DALLAS — As the mercury flirted with 90 degrees here and consumers worried about rising gas prices, Neiman Marcus Group unveiled its 2005 Christmas catalogue on Tuesday, reveling in dream gifts for the holiday season.
For that special person who has absolutely everything, how about a flying car costing a mere $3.5 million that looks like something out of "The Jetsons," or a private concert for 500 people starring Sir Elton John with a $1.5 million price tag?
If those are just a tad expensive, the luxury retailer is offering some items for less than seven figures, including an adult treehouse starting at $50,000, a race-car simulator for $65,000 in which the driver sits in a life-size replica of the car that won the Indianapolis 500 this year, and a backyard railroad that starts at $200,000.
"Please, don't let the weather fool you," said Brendan Hoffman, president and chief executive officer of NM Direct. "Christmas is coming."
Published since 1926, the Christmas Book has become NM Direct's highest-volume catalogue and single largest mailing, though executives decline to reveal its sales figure. At 152 glossy pages, the 2005 edition touts more than 700 gifts.
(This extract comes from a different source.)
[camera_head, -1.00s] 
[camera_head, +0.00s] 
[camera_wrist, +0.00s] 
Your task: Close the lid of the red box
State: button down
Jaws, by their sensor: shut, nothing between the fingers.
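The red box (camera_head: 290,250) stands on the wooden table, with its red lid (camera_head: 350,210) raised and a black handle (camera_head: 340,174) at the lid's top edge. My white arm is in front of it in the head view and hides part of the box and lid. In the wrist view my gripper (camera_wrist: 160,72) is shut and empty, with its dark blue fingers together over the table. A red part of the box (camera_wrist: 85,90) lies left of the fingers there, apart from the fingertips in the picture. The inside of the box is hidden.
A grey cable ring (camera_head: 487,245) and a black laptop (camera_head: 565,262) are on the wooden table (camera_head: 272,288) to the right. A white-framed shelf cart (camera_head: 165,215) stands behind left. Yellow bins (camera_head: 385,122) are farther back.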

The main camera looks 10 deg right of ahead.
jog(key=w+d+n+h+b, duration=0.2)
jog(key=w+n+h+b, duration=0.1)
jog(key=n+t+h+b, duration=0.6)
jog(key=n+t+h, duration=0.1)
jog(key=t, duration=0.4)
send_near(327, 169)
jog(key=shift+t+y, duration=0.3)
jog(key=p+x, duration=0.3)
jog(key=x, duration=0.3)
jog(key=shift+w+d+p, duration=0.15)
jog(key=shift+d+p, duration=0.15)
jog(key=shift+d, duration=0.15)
Neiman's officials are less interested in selling the fantasy gifts than in receiving attention. Among last year's offerings, Neiman's did sell a $20,000 custom suit of armor, $8,000 jeweled versions of Mr. and Mrs. Potato Head and a $25,000 package for a backstage look at the Grand Ole Opry.
This year's eye-popper is the prototype of a machine known as the M400 Skycar, "a chance to own a piece of aviation history that has been in development since the Sixties," said Ginger Reeder, vice president of public relations at Neiman Marcus Group and chief wrangler of fantasy gifts for NM Direct.
Taking off and landing like a helicopter, the mini plane seats four, can reach speeds as high as 350 mph and may also be driven like a car, said the creator, Paul S. Moller of Moller International in Davis, Calif. He said delivery of production vehicles could be as soon as 2008 or 2009.
The Elton John concert is a charitable purchase. The $1.5 million fee will go to the Elton John AIDS Foundation, which suggested the idea to Neiman's. The buyer also gets a Yamaha red player piano stocked with five Elton songs and custom-made for the singer to play at the party.